Snap, snap, snap. Standing in the back of the auditorium with his head held down, listening intently, and snapping along to the rhythm was my middle school music teacher. I was on stage, playing piano with a trio of 50-year-old wannabe jazz musicians, performing at the end of a week-long jazz improv summer camp. For adults.
I was 13.
A lot of kids played sports. I did that too, being tall and lanky and a coach’s favorite recruit - but my heart wasn’t in competitive sports. My interests were art and music. Thinking and reading and dreaming. Feeling things, deeply. Looking to understand the world.
School taught me that I was smart but feelings of being an outsider were often at the forefront. Playing piano in my middle school jazz band didn’t give me popularity street cred. I'll never forget the time Mr. Nearpass, my music teacher, put on a gorilla mask and ran through the cafeteria with a honey bun on a styrofoam plate with a birthday candle singing (or rather grunting) happy birthday. In front of everyone.
I found my community in music. We were all a little weird, a little different. We were damn good, too - the #1 middle school jazz and music program in the state of Indiana. And Mr. Nearpass was our leader through our coming of age moment. He could inspire you and demand a lot from you. He took us seriously, and I was willing and ready to be taken seriously.
Jamey Abersold’s Summer Jazz Workshops were held in Louisville (I say “were” because I believe the last workshop was in 2012. The website is still live, and you can read about this amazing experience here). People came from all over the country to participate, some my age and others well into retirement. If you wanted to learn to understand and play jazz music, no matter what your instrument, this was the best workshop to attend. The first day starts with auditions and theory quizzes that determine proficiency and class choice. The last day concludes the week with a performance from your trio, where you improv in front of all to see and hear.

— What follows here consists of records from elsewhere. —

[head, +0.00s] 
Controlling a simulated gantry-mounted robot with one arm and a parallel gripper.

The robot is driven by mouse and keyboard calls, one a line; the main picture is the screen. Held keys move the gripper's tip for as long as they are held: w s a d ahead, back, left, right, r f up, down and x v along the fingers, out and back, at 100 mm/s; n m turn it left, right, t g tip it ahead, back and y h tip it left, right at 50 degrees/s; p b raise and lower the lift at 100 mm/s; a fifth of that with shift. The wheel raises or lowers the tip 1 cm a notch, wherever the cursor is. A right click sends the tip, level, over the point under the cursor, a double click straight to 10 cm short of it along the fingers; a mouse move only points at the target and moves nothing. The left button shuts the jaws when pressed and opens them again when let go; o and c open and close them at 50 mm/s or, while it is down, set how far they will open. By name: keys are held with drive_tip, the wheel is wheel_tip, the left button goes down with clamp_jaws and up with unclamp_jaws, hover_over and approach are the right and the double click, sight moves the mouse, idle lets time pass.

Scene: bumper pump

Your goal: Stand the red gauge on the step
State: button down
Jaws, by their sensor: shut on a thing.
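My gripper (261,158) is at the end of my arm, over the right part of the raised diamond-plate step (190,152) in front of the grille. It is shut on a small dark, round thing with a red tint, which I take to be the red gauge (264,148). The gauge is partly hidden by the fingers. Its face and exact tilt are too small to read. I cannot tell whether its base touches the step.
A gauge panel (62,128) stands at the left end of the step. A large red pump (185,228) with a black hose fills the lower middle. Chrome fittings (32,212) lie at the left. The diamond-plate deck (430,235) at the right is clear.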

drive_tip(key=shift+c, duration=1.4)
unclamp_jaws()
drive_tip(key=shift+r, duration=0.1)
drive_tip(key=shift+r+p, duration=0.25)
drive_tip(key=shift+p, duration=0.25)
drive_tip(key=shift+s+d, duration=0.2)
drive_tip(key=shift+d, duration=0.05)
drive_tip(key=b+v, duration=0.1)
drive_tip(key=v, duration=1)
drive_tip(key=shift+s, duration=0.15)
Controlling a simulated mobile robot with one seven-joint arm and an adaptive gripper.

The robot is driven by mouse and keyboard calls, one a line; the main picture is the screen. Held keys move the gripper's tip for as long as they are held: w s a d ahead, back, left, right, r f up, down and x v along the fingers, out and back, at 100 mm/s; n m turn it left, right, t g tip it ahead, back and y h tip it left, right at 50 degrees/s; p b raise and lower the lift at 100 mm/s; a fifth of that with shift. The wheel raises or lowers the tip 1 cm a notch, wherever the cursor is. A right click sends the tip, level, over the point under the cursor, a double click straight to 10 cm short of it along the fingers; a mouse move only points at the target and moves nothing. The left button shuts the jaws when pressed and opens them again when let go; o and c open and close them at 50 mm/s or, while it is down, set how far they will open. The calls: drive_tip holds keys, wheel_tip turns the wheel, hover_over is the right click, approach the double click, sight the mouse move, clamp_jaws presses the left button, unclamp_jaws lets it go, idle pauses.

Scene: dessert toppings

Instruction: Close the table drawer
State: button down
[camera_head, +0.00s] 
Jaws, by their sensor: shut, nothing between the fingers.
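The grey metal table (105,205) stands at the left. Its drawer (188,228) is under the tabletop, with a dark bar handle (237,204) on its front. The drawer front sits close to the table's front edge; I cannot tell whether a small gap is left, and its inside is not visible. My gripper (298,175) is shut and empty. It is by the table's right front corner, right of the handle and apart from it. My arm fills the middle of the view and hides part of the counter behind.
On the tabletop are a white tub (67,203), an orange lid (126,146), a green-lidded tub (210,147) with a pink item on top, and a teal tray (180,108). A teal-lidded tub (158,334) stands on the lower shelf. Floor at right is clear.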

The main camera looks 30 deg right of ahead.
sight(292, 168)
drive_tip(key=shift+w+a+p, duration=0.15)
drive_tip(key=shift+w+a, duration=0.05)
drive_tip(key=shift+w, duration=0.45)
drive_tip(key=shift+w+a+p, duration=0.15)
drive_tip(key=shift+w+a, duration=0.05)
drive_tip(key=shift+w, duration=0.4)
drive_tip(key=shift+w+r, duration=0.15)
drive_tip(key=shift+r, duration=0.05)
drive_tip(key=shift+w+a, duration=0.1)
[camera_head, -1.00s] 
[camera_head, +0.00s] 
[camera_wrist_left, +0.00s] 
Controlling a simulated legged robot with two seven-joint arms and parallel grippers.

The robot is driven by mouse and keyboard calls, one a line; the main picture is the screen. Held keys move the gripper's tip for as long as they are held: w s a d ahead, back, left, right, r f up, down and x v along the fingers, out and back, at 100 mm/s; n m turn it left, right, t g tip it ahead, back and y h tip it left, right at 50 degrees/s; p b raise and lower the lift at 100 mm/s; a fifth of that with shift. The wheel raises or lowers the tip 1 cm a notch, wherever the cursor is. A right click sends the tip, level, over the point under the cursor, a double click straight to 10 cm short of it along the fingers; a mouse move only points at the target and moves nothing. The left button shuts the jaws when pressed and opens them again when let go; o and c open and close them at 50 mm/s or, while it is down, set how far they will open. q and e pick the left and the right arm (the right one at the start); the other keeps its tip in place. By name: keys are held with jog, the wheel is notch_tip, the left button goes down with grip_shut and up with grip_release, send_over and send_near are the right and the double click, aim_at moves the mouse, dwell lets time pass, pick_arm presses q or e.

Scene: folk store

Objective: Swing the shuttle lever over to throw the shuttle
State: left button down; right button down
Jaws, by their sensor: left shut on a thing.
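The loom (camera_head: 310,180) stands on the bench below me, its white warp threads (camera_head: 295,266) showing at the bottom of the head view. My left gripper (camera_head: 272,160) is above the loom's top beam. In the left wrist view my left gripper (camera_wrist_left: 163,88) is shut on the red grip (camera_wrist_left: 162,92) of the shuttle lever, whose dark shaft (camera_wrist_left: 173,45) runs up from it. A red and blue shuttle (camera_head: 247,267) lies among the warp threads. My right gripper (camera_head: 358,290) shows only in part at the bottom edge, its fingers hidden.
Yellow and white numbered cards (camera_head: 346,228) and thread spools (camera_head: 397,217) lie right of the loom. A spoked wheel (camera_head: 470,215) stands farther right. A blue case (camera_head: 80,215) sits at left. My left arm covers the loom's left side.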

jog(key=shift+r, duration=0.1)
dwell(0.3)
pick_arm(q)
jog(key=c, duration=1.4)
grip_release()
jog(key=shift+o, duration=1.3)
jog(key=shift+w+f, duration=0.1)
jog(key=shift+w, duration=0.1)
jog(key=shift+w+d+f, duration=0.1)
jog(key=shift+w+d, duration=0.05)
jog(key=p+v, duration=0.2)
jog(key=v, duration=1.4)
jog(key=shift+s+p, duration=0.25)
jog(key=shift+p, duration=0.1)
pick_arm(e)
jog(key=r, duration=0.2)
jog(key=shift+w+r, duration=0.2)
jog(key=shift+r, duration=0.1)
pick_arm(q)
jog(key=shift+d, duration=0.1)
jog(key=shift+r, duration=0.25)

There are many memories of this experience that I'd label as profound. Not profound in the moment, but in how the experienced shaped who I am. Hours in practice rooms transcribing Horace Silver's "Song for my Father" on blank sheet music, pecking out the song note by note until I got it right. Sharing a piano bench with some of the best jazz pianists of my time who were teaching me the fundamentals of improv.
For other kids, their participation in sports taught them the principles of how to work as a team and the importance of discipline. For me, music helped me embrace my creativity, be in tune with my emotions, and see beauty in the world. It shaped how I solve problems.
When my hands hit the piano keys at camp, or today when I’m listening to jazz, I feel something hard. Some people say they see color and I’d say I feel music in a way that’s indescribable.
Humans have feelings. Deep, thoughtful, confusing feelings. For whatever reason, we love certain sounds that harmonize, we love rhythms we can tap our foot to. We pick out songs and make playlists for the most important moments in our lives and the most mundane. We look for patterns in music, hence why we call songs catchy. Jazz has patterns but they can be harder to pick up on and less familiar. The 5/4 time signature is a distinct pattern you won't find in a radio hit. That difference and uniqueness is what I'm trained to hear. Jazz has been championed by the strange and unusual. I love it because it is against the grain. It’s defiant (hello, Severance). Growing up, jazz taught me to find meaning in the differences between us, not the similarities.
When it came time to naming this agency, I knew it had to reflect myself in the most personal way. Five Four is named after that odd, funky 5/4 time signature. It's a nod to the experiences that made me who I am. It's a reminder that we at Five Four march to the beat of our own drum. We stand apart because we're confident in our beliefs and our talents. We want to connect deeply with others. We seek to understand the world around us and its culture.
We will stay true to this because its simply who we are and always have been.